- THE REQUEST: Repeat verbatim, and only, the lines of the data below, beginning at the line that contains "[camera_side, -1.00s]" and stopping after the line that contains "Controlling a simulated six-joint".

Recorded robot episodes:
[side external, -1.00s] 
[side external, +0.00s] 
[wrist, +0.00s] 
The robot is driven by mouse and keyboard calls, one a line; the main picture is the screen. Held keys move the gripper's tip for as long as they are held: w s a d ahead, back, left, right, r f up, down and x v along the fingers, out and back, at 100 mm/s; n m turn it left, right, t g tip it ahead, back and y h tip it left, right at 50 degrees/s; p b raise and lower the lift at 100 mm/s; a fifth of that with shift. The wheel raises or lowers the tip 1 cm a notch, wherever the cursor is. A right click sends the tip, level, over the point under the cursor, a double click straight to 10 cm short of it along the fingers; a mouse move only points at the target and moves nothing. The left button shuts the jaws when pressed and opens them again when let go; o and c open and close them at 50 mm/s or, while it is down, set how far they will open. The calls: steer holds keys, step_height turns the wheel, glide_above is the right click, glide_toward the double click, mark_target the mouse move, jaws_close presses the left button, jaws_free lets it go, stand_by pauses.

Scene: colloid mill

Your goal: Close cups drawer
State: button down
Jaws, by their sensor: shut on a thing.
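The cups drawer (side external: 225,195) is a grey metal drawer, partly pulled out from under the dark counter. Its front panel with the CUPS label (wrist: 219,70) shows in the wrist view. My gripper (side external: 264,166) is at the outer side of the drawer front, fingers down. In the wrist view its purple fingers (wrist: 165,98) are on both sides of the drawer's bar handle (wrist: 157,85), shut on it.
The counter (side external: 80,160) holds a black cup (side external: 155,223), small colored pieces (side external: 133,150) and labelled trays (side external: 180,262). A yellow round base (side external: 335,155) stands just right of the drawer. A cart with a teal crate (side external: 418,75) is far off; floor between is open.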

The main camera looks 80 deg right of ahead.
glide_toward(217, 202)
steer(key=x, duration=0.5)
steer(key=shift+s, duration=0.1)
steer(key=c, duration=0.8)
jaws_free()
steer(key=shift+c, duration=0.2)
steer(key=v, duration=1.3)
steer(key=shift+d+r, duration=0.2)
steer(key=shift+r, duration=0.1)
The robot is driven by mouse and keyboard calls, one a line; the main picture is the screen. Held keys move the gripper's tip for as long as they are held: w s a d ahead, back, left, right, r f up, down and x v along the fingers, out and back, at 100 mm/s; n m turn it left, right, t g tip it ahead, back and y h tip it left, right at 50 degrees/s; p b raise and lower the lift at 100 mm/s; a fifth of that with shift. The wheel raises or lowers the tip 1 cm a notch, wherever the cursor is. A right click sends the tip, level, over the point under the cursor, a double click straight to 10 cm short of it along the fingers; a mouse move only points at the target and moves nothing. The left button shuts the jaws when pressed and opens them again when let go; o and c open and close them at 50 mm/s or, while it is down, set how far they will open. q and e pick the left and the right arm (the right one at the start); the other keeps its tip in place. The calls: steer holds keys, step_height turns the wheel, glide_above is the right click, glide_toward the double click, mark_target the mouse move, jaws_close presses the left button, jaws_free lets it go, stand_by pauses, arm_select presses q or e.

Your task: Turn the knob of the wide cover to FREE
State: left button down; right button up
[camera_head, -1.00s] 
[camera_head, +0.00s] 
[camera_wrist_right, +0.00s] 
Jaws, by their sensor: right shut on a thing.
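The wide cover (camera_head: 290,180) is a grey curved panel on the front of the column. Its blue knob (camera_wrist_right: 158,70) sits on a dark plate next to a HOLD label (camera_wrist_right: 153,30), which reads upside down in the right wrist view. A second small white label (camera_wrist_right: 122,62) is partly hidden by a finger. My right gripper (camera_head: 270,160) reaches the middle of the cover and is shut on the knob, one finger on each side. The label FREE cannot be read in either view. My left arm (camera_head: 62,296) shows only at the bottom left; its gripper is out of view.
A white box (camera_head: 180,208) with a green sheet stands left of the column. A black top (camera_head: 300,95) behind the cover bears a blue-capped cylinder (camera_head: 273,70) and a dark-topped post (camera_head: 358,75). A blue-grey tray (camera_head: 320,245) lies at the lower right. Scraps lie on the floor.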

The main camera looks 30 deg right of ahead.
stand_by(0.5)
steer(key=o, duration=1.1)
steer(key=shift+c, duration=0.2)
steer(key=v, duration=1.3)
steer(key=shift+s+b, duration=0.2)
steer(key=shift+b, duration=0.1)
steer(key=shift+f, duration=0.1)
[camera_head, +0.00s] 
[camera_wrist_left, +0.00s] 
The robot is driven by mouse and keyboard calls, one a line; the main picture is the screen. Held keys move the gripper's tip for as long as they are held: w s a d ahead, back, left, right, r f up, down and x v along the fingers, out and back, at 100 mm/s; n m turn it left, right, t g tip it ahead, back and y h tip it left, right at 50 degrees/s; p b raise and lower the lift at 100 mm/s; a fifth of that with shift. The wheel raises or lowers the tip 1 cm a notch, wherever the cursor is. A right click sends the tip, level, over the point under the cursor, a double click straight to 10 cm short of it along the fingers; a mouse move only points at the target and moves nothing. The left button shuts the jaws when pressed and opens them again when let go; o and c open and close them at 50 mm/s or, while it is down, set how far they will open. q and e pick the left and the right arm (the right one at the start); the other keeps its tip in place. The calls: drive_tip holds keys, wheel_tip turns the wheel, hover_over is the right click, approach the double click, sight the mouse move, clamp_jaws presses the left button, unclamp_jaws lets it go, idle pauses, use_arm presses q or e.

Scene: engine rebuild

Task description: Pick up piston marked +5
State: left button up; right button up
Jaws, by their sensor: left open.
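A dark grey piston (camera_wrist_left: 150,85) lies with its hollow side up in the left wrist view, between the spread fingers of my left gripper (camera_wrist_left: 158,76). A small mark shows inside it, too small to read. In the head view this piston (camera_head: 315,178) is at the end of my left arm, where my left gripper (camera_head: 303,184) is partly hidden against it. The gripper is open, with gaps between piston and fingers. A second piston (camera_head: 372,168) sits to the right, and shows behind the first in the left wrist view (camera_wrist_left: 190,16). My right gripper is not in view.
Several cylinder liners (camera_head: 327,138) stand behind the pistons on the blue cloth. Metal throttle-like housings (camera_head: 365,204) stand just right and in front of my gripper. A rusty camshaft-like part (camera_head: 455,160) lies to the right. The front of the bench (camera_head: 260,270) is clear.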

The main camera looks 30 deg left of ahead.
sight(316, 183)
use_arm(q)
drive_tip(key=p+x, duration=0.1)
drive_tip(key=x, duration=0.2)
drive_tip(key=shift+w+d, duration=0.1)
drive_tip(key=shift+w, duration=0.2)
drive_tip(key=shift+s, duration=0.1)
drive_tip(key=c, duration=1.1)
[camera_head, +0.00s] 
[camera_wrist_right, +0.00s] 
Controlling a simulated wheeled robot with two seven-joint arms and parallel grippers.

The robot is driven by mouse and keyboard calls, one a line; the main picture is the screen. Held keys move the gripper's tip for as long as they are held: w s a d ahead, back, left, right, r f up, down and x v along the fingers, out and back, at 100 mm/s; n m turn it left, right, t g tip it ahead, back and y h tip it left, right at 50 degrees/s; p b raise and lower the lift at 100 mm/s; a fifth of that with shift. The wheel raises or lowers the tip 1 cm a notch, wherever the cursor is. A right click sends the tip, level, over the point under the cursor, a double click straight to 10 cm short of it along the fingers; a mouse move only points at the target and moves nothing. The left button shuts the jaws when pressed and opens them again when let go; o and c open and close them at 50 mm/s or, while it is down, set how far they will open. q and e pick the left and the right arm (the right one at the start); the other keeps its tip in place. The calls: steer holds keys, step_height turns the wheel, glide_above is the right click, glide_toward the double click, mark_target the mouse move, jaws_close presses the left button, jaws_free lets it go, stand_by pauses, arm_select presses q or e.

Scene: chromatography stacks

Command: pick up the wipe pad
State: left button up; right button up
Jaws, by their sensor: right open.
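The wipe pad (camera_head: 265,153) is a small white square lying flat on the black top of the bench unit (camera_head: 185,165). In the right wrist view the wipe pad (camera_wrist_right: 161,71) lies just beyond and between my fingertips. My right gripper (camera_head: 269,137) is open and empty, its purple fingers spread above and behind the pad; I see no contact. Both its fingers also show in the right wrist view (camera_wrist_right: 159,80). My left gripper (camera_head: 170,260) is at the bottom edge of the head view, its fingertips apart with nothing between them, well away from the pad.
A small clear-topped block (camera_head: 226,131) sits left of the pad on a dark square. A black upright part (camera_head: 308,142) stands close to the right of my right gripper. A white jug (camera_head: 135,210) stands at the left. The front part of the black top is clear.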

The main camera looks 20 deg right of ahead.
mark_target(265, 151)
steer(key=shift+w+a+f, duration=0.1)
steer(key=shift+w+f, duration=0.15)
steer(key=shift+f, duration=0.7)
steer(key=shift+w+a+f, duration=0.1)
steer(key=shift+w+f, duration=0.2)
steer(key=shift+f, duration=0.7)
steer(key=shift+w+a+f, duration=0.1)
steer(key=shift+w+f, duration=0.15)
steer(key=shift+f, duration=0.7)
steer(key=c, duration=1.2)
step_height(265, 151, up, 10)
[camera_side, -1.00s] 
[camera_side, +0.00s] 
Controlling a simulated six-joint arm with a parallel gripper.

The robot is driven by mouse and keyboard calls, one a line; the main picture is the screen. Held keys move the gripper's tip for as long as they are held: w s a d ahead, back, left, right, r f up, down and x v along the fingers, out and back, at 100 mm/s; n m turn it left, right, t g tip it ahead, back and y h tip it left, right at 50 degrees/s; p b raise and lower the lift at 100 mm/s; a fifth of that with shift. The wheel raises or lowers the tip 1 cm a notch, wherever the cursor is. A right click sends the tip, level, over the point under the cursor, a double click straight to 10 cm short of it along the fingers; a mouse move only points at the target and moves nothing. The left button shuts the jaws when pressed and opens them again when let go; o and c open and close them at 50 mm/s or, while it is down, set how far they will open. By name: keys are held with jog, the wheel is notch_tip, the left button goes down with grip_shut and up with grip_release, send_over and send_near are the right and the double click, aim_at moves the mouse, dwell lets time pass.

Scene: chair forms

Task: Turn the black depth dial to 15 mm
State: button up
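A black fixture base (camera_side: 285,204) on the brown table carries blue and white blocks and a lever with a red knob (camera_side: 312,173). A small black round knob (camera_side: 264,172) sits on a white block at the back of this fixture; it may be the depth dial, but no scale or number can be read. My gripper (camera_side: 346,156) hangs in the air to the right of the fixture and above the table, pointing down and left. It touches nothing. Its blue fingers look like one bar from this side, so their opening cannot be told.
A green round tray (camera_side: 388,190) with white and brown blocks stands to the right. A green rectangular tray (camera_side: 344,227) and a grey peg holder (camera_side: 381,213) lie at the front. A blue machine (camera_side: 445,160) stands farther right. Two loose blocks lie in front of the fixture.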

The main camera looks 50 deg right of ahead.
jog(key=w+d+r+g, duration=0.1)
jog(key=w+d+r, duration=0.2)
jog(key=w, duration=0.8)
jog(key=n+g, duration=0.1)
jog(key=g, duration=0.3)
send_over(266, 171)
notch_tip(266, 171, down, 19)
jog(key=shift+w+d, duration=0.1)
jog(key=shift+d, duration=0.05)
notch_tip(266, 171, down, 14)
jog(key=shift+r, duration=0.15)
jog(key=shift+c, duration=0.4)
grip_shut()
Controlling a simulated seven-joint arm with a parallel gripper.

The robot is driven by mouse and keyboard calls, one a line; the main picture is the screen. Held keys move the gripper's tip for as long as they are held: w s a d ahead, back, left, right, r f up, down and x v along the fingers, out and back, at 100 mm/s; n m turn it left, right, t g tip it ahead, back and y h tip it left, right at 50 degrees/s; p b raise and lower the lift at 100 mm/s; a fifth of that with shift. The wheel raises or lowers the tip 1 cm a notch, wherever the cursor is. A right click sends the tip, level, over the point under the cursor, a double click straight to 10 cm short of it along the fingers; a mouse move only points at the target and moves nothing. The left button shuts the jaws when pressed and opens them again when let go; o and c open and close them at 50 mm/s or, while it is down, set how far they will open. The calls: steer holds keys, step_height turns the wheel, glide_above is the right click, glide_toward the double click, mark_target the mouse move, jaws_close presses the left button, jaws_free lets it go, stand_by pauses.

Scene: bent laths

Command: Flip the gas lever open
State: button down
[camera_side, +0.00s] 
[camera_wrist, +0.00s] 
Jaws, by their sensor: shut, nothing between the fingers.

- RESPONSE FOR THIS EXERCISE:
[camera_side, -1.00s] 
[camera_side, +0.00s] 
Controlling a simulated six-joint arm with a parallel gripper.

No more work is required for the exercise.